In his first term, Trump understood that grand gestures (such as meeting with Kim Jong-un or moving the embassy to Jerusalem) were enough to generate a winning narrative. But the second term requires coming to terms with permanent crises. And a permanent crisis, such as that in Ukraine, cannot be contained within the limits of a communication strategy based on the surprise effect. What is needed here is real diplomacy, made up of slow compromises, multilateral networks, widespread leadership.



But this, for Trump, is the language of others. He speaks in slogans, while history speaks in continuity.

The truth is that the Trump Doctrine has always been more fragile than it seemed. It works when it can control the timing and content. It collapses when confronted with the non-negotiable complexity of total war.

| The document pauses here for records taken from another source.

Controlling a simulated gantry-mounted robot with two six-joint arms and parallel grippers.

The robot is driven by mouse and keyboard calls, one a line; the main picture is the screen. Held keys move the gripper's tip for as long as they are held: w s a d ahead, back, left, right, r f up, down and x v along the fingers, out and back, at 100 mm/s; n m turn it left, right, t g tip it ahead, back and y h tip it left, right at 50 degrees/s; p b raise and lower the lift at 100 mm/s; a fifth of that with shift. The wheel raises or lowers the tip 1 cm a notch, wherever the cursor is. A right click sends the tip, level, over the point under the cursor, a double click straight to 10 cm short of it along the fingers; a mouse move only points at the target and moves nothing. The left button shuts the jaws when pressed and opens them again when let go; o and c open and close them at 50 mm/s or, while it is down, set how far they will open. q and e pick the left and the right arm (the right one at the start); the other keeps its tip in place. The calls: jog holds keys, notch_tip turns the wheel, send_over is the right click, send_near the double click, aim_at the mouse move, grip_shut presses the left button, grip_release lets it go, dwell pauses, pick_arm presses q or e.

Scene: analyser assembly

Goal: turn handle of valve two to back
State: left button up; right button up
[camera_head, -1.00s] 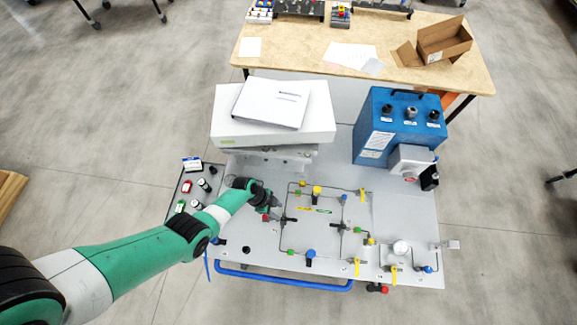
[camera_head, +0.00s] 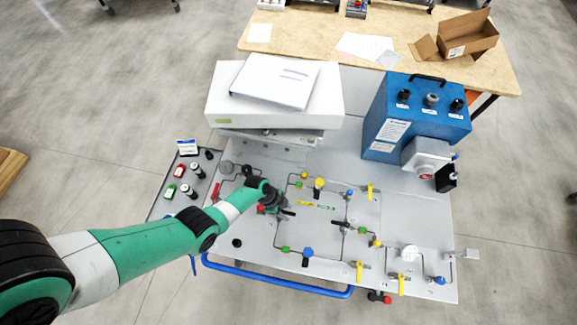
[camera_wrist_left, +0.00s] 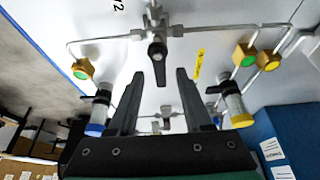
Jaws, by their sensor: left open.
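A valve with a black handle (camera_wrist_left: 157,64) is ahead of my left gripper in the left wrist view, beside a partly cut-off label ending in 2. Its silver body (camera_wrist_left: 155,22) joins thin metal pipes. The handle points toward my gripper and lies between the lines of the two fingers. My left gripper (camera_wrist_left: 160,76) is open and empty, with a gap on both sides of the handle. In the head view my left gripper (camera_head: 275,205) is over the panel's left half, and a black handle end (camera_head: 288,213) shows beside it. My right gripper is not in view.
The grey panel (camera_head: 400,215) carries pipes and coloured fittings. Another black-handled valve (camera_head: 342,224) is to the right. A blue box (camera_head: 425,110) and a white instrument (camera_head: 325,105) stand behind. A small tray (camera_head: 160,203) with bottles is at left. A blue rail (camera_head: 280,284) runs along the front.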

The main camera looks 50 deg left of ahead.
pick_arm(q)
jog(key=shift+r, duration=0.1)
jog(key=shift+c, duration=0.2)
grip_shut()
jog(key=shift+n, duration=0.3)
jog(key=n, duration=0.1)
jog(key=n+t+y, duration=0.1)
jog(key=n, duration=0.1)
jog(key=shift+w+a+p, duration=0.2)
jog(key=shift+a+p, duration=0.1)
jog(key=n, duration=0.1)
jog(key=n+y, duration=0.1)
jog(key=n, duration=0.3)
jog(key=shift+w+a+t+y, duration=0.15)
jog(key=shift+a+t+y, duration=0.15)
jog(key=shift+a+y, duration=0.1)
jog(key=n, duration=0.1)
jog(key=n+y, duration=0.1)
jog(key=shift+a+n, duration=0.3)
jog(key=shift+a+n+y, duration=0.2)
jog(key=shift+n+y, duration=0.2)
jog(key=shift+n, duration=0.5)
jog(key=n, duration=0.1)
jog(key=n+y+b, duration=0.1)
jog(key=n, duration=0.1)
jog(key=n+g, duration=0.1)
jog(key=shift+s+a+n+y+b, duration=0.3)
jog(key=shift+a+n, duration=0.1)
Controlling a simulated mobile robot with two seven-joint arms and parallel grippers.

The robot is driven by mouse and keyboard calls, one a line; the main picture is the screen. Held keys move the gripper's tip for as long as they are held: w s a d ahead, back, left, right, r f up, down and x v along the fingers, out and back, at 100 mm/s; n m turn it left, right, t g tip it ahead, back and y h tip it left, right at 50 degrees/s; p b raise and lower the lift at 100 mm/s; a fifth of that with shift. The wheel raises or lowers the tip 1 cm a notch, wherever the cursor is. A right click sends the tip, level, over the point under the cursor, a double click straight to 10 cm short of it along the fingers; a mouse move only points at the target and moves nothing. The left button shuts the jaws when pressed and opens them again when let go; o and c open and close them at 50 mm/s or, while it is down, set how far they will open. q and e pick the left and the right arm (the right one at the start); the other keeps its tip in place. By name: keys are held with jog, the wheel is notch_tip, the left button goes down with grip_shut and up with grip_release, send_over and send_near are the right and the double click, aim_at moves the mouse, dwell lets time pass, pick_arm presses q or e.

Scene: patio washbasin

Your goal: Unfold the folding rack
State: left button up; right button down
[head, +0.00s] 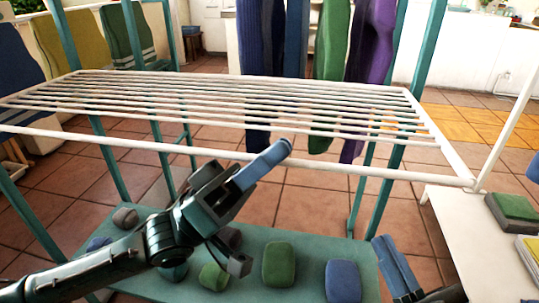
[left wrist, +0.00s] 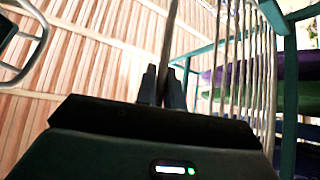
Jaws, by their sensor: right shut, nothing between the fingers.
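The folding rack (head: 410,103) is a frame of thin white bars. In the head view it lies roughly level across the middle, its white front rail (head: 370,171) nearest me. My left gripper (head: 277,154) is at the middle of that rail, its blue fingertips overlapping it. In the left wrist view the fingers (left wrist: 163,88) are close together on either side of one bar (left wrist: 170,45), and the rack's slats (left wrist: 245,60) run along the right. The exact contact is partly hidden. My right gripper (head: 395,268) is low at the right, below the rail, shut and empty.
Teal posts (head: 408,95) stand around the rack. Dark blue, green (head: 330,65) and purple cloths hang behind it. A teal shelf (head: 310,252) below holds several rounded items. A white table (head: 470,225) with folded cloths (head: 515,210) is at the right.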

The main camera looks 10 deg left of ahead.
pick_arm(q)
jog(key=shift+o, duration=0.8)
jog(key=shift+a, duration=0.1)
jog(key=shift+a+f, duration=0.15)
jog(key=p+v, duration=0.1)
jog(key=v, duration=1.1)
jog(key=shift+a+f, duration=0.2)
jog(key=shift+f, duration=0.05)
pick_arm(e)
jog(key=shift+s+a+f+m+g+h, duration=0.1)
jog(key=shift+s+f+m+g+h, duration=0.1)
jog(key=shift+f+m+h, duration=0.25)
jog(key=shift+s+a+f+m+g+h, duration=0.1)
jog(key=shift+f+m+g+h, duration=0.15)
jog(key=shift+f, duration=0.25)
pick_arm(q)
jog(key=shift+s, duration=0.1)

The contrast between Trumpian diplomacy and Russian strategy is measured by the distance between image and substance. Trump constructs communicative frames centred on his figure: he is the guarantor of negotiation, the promoter of peace, the manager of the scene. But every time reality knocks at the door – with missiles, troops, and ultimatums – the narrative cracks.

Putin, on the contrary, uses diplomacy as a theatre of war, not as an instrument to close it. Every negotiation is a test case for resistance to compromise. The logic is one of exhaustion, not mediation.

And Ukraine, caught between these two incompatible codes, risks being reduced to a pawn in a game played elsewhere. The American promise of a quick peace has shattered against Russian intransigence and geopolitical reality. Now an empty space remains – the one that Trump is threatening to abandon – and one that no one yet seems ready to fill.

Meanwhile, Europe is watching. Not without nervousness. And perhaps, for the first time in years, without the certainty of having a say.